Q. Sherri, if you can draw it up, was this game about what you would want to get in the first game in the tournament when you win, you win fairly big. And you get to rest your starters considering you know it's going to be a very tough road to win the next two games?
COACH COALE: I did love the way it played out. I loved the fact we got so much juice from our guys off the guys on the bench that a lot of people contributed. And at the end of the day everybody feels good going into the second round. I know we look at this line and say Whitney played 20 minutes and didn't score and only got two shots up. But understand that one of the reasons Courtney Paris got 27 points and had single coverage is because somebody was following Whitney everywhere she went on the floor. Even though it is not reflected in the statistical category, she had a huge impact on the game and the way that Kansas defended us today.
I thought it was a complete effort. Good for us to really feel challenged in the first half and to not have it out of hand at that point and to have to play through it and create some good things for ourselves. So, all in all a good morning. Is it lunchtime yet? I am starving.
Q. Sherri, what is the biggest difference, the way you're playing now and the way you were playing that first game last year?
COACH COALE: I don't know. I can't even -- I can't even compare the two. Every season is a lifetime in and of itself. And even if you have an entire team that turns around and plays and it's your entire team the next year is different, because the experiences are different. Kids grow and they change and the relationships change.
What I like about this team and where we are right now, Amanda mentioned it, we have sight. We have tremendous chemistry. These guys play for each other, and that's almost like getting to play with an extra guy on the floor.
Q. Can you talk about that game before [Inaudible]?
COACH COALE: No. That game, I have a lot of questions about that and I think it's interesting. That game in the first round of the Big 12 tournament last year fueled the way we played in the NCAA's and fueled the way we worked in it the spring and the summer. It is so far gone now it is not even a topic of thought or conversation.
Q. Coach, just talk about how much better your ball club is when you get so many good minutes from various different players off the bench and in your starting line-up.
COACH COALE: Well, obviously it makes us very difficult to defend. Any type of junk or double teaming, whether it is on the post or a shooter, gets squelched quickly like when A.T. comes out and makes the jumpers and Jenny Vining comes in and does what she does.
And you can't talk about the bench without talking about Jasmine Hartman. For a true freshman in her first Big 12 tournament coming off the bench, she had all kinds of swagger. This is a kid that had to play big minutes against Oklahoma State when D. Robb went down to foul trouble and she's guarding Andrea Riley and you think a freshman may be taken back by that. And she loved it. She loved it. The greater the stage, the greater the challenge, the more this kid likes it. She is full of courage and I love that and I like coaching that.
But I just think having those weapons, you know, it wears the other team down. They keep going to a couple of guys over and over and over. But in the last 10 minutes of the game those guys are exhausted and we are able to keep fresh guys in and different people contributing, it makes us really difficult to defend.

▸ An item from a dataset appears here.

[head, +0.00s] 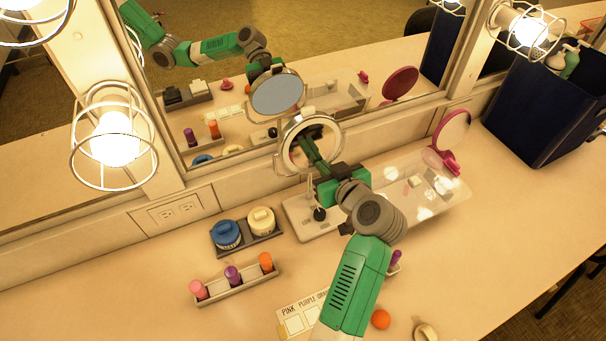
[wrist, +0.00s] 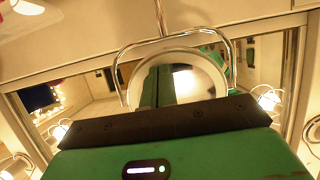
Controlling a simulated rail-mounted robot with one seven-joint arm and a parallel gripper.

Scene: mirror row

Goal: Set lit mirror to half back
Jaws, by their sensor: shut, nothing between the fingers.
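The round mirror (head: 330,132) with a pale rim stands on a flat pale base (head: 300,218) in the middle of the counter. It also shows in the wrist view (wrist: 205,68), inside a chrome yoke. Its glass reflects my green arm. A dark knob (head: 319,213) is on the base. My gripper (head: 318,172) is shut and empty, right in front of the mirror's lower part. Its fingertips are hard to make out, and I cannot tell whether they touch the rim. In the wrist view the gripper's green and dark body hides the mirror's lower edge.
A pink mirror (head: 453,130) and a clear tray (head: 440,205) stand to the right. Two jars, blue (head: 226,235) and cream (head: 262,221), and a rack of lipsticks (head: 236,285) are at left. The wall mirror (head: 400,50) is close behind.

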Q. Coach, you are on the tournament clock now. Would you describe what that chronology is for your players. Do you let them watch the next game? Do you rest them? Do you watch the next game? Who watches film? Do they goof off? Do they watch any mens' games? What happens in the next 20 hours or so?
COACH COALE: I go get a hamburger immediately if not sooner. We will watch a little bit, and then not a lot of could having around, laying around at the hotel. Shaking off the legs a little bit. We have an unbelievable training staff. They will be in hot and cold contrast bath and taking care of the bodies. They will be all over that. And already have an assistant coach assigned to the scout depending on who wins. Each one has a different team in the game that follows. And tonight we will go out and have some great food and follow the scores and watch some games on TV and get to bed early and get up at the crack of dawn and do this again.

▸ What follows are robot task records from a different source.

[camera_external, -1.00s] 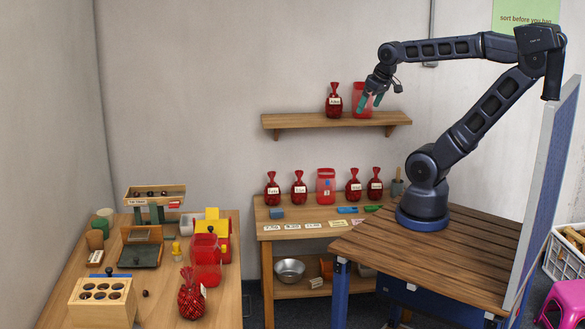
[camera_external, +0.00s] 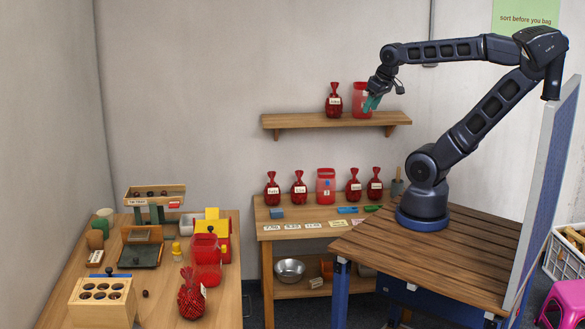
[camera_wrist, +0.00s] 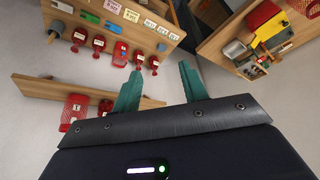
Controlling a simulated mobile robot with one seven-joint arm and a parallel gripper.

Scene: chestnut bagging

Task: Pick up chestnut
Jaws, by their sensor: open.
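A small dark chestnut (camera_external: 145,294) lies loose on the left wooden table, just right of a wooden block with round holes (camera_external: 103,301). Several more dark round pieces, which look like chestnuts, lie in the raised tray (camera_external: 172,188) on the same table. My gripper (camera_external: 372,102) is high at the right, in front of the wall shelf, far from the chestnut. In the wrist view, its two green fingers (camera_wrist: 158,80) are apart with nothing between them. I cannot make out a loose chestnut in the wrist view.
The wall shelf (camera_external: 300,122) with a red net bag and a red container is close to my gripper. Below stands a bench (camera_external: 262,232) with several red bags. On the left table, a red net bag (camera_external: 191,298) and a green balance stand near the chestnut.

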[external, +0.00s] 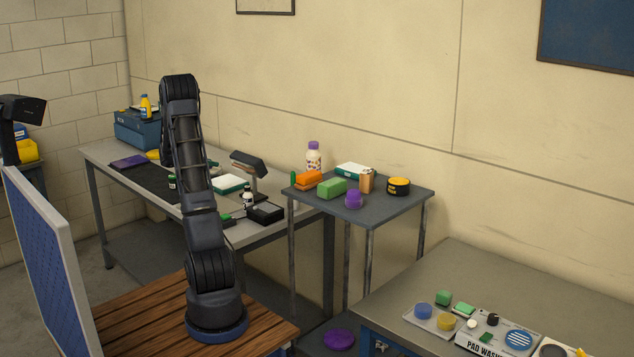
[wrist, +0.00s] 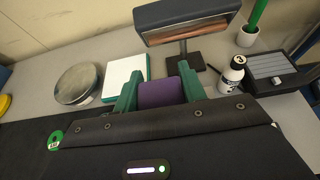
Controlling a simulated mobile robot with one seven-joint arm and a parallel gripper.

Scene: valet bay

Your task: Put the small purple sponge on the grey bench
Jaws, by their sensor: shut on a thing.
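The small purple sponge (wrist: 160,93) is between the two green fingers of my gripper (wrist: 159,88) in the wrist view. My gripper is shut on it, and its lower part is hidden by the gripper body. Below and behind it is a light grey bench top (wrist: 105,112); the gap to that surface cannot be judged. Another grey bench (external: 480,268) stands at the front right.
Around the gripper are a round tin (wrist: 78,84), a white-and-green block (wrist: 126,72), a lamp (wrist: 185,22), a bottle (wrist: 231,76) and a black box (wrist: 276,70). A small grey table (external: 405,200) holds several items. The right bench has free room at its back.

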Q. Sherri, Danielle had her thumb taped up. What is up with that?
COACH COALE: Just in the Texas game, just hurt it a little bit and just keeps it taped, that's it.
Q. I don't want to delay your lunch, but I do want to ask you about the defensive effort of Thompson. And then, also, the boost that Stevenson gives. It didn't seem that Danielle McCray got a peaceful look at the basket all afternoon. A lot of it was those two.
COACH COALE: Yes. McCray earned every point she got. I thought she was fantastic and I told her so after the game. We didn't give her easy baskets and still she scored what, 22.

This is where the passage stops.